Legal Writing Checklist
By Jim Covington, Illinois State Bar Association
With the Illinois General Assembly in recess, ISBA Director of Legislative Affairs Jim Covington provides a helpful legal writing checklist. The full checklist is also available below the video.
(1) Front-load your information by starting with a meaningful synopsis. Readers process information much easier if they know where they are going.
(2) Use descriptive headings as signposts to guide your reader followed by bite-size chunks of text. Your sentences should average about 20 words per sentence because big chunks of text intimidate readers.
(3) Use active voice so that the actor is doing the action instead of receiving it. We talk in active voice. For example, “I hit a home run” instead of “a home run was hit by me.” Active voice creates shorter, tighter sentences. Try to keep your passive sentences under 20%.
(4) Use conversational word order. The natural flow of an English sentence is subject-verb-object. Don’t interrupt this flow by separating your subject from your verb with a long dependent clause. Don’t get bogged down starting with a long dependent clause. Ask yourself, “Who is doing what to whom?”
(5) Less is more. No judge ever finished reading a concise brief or motion and wished it were longer.
(6) Scan through the entire document. Can your reader understand what your point is by the document’s organization alone?

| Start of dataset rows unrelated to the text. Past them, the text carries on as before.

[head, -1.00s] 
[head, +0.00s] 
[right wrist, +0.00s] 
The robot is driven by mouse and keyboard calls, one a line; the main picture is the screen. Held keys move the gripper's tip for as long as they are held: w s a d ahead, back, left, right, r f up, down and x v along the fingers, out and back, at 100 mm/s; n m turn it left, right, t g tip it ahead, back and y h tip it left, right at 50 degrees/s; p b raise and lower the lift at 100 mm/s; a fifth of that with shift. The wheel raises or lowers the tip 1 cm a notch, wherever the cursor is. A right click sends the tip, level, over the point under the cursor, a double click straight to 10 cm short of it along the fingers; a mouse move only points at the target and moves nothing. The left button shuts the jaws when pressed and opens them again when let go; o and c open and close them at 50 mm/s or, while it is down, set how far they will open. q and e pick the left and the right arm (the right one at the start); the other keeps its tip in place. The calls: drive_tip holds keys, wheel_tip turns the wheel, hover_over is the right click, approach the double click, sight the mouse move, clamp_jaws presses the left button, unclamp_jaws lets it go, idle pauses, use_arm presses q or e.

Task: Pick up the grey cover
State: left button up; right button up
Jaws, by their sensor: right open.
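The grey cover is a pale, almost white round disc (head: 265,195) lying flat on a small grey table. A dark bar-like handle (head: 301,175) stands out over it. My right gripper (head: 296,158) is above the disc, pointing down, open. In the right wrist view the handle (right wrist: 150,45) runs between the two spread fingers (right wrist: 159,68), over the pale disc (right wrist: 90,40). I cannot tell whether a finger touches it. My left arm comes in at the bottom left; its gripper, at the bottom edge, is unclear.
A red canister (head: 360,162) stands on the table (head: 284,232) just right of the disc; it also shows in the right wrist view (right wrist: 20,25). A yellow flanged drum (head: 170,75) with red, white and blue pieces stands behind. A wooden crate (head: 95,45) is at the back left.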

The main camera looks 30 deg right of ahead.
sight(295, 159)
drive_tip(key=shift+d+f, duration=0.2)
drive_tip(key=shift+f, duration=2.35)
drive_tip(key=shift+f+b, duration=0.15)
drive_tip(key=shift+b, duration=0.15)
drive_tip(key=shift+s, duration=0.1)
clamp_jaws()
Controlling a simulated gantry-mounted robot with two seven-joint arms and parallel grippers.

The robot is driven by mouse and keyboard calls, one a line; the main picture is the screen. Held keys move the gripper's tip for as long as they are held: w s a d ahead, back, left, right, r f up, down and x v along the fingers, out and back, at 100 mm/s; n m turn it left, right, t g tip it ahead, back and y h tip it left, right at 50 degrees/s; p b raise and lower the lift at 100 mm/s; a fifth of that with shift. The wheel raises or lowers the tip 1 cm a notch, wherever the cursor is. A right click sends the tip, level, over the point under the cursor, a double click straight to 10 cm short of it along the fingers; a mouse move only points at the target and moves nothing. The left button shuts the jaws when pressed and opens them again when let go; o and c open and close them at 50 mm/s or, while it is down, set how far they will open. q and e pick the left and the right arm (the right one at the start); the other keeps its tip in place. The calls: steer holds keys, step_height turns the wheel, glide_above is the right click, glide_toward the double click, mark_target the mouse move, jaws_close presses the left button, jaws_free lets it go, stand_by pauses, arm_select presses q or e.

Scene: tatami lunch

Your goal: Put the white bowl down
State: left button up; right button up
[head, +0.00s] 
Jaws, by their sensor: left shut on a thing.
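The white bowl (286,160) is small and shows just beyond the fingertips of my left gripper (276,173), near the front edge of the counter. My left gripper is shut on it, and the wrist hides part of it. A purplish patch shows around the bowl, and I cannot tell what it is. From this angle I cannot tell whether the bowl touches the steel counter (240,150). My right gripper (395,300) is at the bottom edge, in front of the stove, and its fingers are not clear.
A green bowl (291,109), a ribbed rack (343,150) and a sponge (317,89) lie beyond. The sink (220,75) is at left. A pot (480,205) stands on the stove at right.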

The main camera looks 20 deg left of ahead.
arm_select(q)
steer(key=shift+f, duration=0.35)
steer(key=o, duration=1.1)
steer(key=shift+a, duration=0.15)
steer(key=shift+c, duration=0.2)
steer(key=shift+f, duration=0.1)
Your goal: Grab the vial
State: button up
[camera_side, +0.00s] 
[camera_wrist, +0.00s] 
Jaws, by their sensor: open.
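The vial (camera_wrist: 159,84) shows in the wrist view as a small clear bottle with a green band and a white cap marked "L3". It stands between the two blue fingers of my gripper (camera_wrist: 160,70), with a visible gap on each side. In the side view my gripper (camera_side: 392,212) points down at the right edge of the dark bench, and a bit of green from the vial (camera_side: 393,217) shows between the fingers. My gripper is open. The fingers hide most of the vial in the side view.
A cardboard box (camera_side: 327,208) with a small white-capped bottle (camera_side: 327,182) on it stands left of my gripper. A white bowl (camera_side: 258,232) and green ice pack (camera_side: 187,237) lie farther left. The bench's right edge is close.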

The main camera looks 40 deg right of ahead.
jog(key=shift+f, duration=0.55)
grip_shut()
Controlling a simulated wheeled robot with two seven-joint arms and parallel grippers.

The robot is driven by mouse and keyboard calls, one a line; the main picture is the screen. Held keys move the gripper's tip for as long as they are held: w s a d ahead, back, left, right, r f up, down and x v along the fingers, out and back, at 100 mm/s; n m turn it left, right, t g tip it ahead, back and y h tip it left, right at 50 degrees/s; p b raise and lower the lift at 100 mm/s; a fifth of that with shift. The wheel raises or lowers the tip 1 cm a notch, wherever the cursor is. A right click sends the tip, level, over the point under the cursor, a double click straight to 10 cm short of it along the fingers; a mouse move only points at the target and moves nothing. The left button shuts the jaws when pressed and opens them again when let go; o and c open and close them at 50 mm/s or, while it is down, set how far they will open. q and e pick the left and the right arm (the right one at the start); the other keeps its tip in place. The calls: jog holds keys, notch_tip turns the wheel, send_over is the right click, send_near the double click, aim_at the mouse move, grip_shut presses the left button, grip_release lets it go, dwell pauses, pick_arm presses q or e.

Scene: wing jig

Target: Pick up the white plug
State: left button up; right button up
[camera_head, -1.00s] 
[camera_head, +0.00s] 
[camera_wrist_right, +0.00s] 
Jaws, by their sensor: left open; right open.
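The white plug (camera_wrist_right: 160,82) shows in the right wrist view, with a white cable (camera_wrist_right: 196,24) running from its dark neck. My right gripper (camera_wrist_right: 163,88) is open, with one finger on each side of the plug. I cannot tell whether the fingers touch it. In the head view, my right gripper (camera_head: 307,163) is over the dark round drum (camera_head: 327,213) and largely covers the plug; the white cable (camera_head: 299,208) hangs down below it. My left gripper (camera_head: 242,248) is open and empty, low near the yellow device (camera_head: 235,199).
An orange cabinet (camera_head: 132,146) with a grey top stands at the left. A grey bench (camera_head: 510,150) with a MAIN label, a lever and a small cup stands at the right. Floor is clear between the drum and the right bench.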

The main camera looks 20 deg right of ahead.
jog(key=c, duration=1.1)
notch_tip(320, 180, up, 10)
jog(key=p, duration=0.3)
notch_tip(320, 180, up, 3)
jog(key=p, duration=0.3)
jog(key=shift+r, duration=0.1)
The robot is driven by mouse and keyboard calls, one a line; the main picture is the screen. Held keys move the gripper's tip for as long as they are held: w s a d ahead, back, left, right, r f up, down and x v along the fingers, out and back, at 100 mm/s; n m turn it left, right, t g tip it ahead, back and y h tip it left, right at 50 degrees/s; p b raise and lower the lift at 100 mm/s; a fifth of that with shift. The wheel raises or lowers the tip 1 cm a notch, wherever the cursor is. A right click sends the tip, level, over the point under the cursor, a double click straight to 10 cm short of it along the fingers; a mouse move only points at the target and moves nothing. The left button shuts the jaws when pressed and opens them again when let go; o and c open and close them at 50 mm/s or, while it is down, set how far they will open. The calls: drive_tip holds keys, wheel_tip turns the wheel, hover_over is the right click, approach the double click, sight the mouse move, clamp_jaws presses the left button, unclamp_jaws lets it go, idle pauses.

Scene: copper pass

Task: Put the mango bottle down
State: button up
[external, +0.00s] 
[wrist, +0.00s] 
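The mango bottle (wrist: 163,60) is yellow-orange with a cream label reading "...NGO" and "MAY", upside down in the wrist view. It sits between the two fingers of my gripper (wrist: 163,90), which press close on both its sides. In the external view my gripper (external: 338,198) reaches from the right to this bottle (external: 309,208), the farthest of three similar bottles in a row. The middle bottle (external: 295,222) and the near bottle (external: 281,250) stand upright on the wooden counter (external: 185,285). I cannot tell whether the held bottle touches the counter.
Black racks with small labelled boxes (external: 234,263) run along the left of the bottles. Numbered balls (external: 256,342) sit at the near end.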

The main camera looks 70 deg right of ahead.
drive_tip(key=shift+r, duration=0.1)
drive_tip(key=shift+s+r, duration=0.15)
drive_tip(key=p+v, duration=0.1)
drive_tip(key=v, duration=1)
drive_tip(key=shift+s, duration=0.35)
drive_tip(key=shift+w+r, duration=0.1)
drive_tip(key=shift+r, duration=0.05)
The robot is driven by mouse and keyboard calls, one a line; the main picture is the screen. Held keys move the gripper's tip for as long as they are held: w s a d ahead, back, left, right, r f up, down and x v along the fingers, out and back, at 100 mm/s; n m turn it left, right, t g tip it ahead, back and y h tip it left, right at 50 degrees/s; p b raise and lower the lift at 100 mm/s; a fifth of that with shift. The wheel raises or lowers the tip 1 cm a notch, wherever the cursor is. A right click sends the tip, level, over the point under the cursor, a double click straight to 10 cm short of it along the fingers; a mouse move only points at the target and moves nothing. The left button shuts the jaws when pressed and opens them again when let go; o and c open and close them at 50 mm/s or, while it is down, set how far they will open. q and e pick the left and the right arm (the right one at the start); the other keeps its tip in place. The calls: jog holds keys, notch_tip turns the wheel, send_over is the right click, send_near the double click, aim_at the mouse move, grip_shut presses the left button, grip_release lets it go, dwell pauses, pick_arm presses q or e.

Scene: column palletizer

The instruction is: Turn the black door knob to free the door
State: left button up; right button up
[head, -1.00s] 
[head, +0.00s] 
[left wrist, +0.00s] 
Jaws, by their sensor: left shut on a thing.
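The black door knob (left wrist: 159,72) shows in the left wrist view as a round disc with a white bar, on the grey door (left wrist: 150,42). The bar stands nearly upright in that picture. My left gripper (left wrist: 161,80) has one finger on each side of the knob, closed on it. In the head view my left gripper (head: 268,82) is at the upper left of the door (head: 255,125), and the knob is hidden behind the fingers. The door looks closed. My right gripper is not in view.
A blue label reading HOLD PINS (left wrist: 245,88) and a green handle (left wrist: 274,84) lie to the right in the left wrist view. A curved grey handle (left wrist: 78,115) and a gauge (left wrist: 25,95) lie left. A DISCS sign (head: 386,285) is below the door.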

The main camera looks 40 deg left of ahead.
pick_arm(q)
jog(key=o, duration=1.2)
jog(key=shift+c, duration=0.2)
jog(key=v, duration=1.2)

(7) Read it aloud to yourself. Does it flow or is it clunky? Mistakes will jump off the page if you read it aloud. If it sounds good, it is good.
(8) Are your transitions OK? Do you lose your reader by failing to transition from each sentence and paragraph to the next?
(9) Does each word, sentence, and paragraph do real work that is not duplicative? If not, delete or condense.
(10) Ask somebody else to review it. Don’t personalize the comments or criticism; just evaluate them to see if they improve your work. It’s not about you at this stage of the process; it’s about making your work more clear and understandable for readers.